Using Autoencoders for Image Classification

Author: Charter Global
Published: May 15, 2019
Categories: Machine Learning

Machine learning tasks are usually described in terms of how the machine learning model should process given data. For example, in a classification task, given the image of an elephant as an input, the AI model is required to specify the elephant subspecies it belongs to (ex: Indian Elephant, African Elephant, Tusker etc.). The state-of-the-art pre-trained models for classification  (NASNet, ResNet, Inception etc.) can only be used for similar tasks they are trained to handle.

Further, if they require base-level training for various tasks, the models require over 500 images per category. Autoencoders serve as a solution to the lack of pre-trained models for the use of building autoencoders for image classification works with fewer training images, eliminating the need to appoint over 500 per category. Also, autoencoders use a semi-supervised learning algorithm, that combines the strengths of both supervised and unsupervised learning algorithms.

Supervised Learning (Classification Algorithm):

Supervised learning consists of a set of distorted images along with corresponding labels as input and predicts desired label as output.

Unsupervised Learning (Clustering Algorithm):

Unsupervised learning contains images with no corresponding labels as an input. This model can categorize the data according to their patterns, similarities and differences, and returns them as an output.

The below figure is an example of how two different kinds of bottles, a tea cup and a trophy cup images that lack corresponding labels are classified as an input.

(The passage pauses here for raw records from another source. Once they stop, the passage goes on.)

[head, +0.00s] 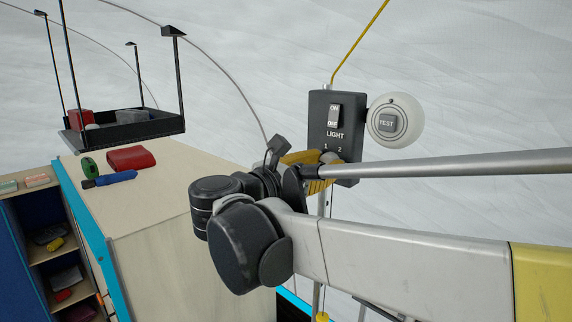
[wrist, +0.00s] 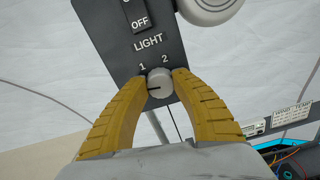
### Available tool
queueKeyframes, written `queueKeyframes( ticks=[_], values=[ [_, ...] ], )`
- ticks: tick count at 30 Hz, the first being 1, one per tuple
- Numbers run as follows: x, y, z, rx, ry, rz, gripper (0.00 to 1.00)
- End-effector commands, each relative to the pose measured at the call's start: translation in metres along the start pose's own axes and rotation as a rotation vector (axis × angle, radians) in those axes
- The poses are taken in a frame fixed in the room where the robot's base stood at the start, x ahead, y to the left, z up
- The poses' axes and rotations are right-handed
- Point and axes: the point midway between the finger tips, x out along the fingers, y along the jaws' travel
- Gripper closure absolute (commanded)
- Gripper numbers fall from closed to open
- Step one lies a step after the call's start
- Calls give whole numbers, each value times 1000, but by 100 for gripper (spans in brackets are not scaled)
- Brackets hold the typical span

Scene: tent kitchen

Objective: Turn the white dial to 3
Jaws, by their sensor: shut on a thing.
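The white dial (wrist: 159,82) sits on the dark control panel (wrist: 118,38) below the word LIGHT in the wrist view. The numbers 1 and 2 show above it; no 3 is visible. A dark mark on the dial's face points to the left. My gripper (wrist: 160,85) has its two yellow fingers closed on the dial, one on each side. In the head view, the panel (head: 322,112) hangs upright on a pole, and my gripper (head: 318,170) is at its lower part.
A round white TEST button unit (head: 396,121) is mounted right of the panel. An ON/OFF switch (head: 334,115) is above the dial. A wooden cabinet (head: 150,205) with a red pouch (head: 131,158) stands left. A black hanging shelf (head: 123,130) is at upper left.

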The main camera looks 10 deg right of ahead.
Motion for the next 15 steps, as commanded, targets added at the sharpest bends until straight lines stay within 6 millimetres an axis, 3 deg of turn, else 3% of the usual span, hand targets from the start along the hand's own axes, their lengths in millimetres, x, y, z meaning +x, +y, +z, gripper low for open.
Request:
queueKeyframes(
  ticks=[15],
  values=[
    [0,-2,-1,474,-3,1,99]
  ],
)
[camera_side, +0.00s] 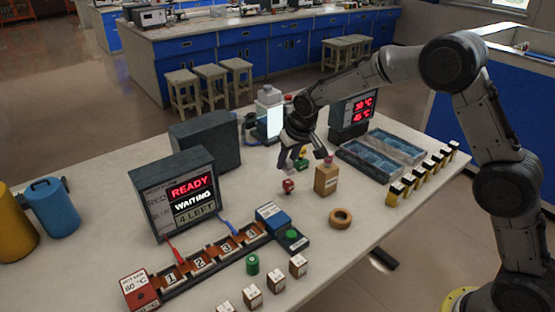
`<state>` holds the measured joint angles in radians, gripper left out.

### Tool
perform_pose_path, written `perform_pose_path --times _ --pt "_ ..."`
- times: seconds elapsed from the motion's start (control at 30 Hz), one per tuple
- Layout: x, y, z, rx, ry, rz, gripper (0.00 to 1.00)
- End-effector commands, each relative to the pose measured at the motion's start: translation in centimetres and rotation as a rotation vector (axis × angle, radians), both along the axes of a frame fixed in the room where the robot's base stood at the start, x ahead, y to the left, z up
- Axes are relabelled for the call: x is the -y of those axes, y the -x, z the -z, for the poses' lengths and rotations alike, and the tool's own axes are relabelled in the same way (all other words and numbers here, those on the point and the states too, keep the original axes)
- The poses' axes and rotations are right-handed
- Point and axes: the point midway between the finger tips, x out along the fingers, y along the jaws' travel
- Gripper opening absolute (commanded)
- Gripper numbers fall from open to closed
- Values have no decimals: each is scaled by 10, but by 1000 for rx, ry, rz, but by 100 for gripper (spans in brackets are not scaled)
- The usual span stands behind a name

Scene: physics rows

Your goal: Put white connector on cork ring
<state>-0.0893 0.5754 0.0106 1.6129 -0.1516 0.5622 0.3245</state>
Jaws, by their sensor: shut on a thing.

Unsupervised learning model autonomously categorize the images as water bottles, teacup, trophy cup according to their similarities.

Semi-supervised Learning ( Autoencoders)

Autoencoders are neural networks that are comprised of an encoder and a decoder.  The encoder tries to create a fingerprint (encoding) of an input image. The decoder then tries to reconstruct the original input image from the encoded image. An autoencoders for image classification can take as input a distorted/transformed input image and can reconstruct the original good image.

In the below example, the autoencoders for image classification will learn during training that the 3 distorted images on the LHS are same as the good image on the RHS. The AI model is not explicitly taught about the similarities between distorted and good images, it learns the underlying patters by itself. So sometimes, semi-supervised learning is also called self-supervised learning.

When a new tea cup image is provided by the customer, the AI predictive model will retrieve matching product(s) from the catalogue based on the cosine similarity score.